*EXCERPTED RECORDS*.
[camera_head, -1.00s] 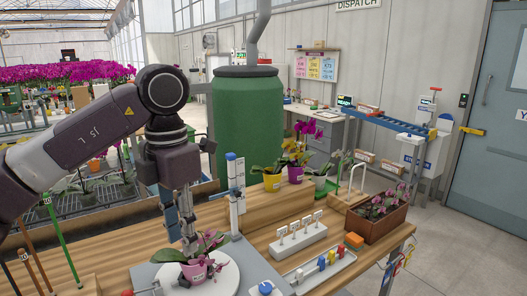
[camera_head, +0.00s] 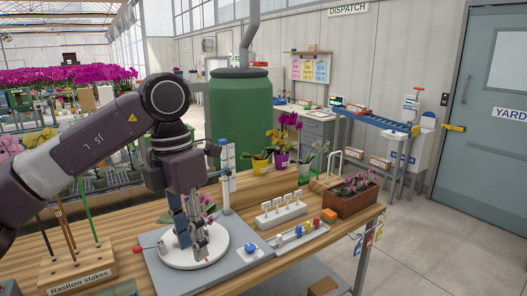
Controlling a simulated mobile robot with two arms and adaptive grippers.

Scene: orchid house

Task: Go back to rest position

* * *

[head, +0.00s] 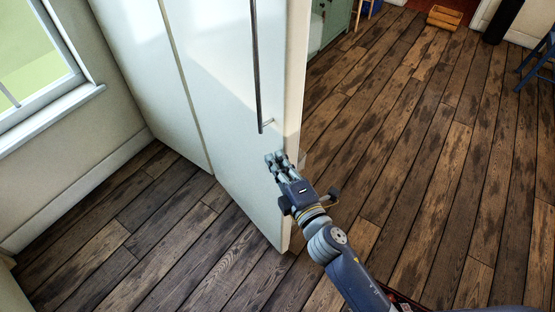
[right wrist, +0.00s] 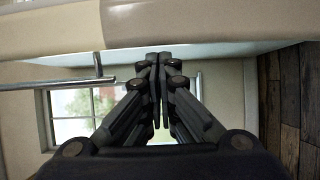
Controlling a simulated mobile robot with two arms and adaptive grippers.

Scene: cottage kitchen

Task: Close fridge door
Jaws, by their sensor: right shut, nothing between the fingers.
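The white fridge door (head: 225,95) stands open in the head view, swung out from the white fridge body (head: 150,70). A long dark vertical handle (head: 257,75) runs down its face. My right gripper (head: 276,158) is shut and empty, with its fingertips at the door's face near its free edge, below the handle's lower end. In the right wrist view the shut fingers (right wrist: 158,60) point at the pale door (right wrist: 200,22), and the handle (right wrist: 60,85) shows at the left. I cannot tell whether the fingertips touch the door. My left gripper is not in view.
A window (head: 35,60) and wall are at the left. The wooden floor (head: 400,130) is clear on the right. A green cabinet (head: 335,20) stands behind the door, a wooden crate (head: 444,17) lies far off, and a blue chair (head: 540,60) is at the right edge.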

--

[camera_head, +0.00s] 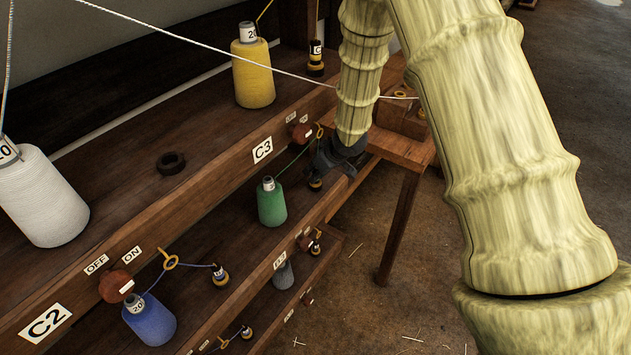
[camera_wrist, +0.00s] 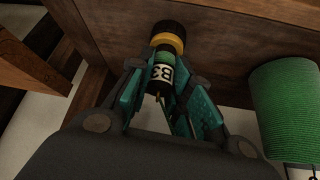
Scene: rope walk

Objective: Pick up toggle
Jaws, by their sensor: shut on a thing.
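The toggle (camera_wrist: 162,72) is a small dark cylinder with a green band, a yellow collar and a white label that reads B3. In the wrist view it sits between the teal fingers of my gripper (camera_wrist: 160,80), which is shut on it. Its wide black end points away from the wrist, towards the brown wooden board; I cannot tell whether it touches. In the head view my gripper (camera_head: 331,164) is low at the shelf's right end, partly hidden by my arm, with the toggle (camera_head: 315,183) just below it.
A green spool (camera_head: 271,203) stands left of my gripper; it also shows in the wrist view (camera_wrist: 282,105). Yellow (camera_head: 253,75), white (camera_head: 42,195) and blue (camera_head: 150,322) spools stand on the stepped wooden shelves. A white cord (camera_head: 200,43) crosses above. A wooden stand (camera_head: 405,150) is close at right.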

*GIVEN REQUEST*.
Your task is to reproduce only the lines from the one with "[camera_head, -1.00s]" through the one with "Task: Go back to rest position", keeping both ends. Skip every picture.

*SOLUTION TO THE EXERCISE*.
[camera_head, -1.00s] 
[camera_head, +0.00s] 
Controlling a simulated mobile robot with two arms and adaptive grippers.

Scene: orchid house

Task: Go back to rest position

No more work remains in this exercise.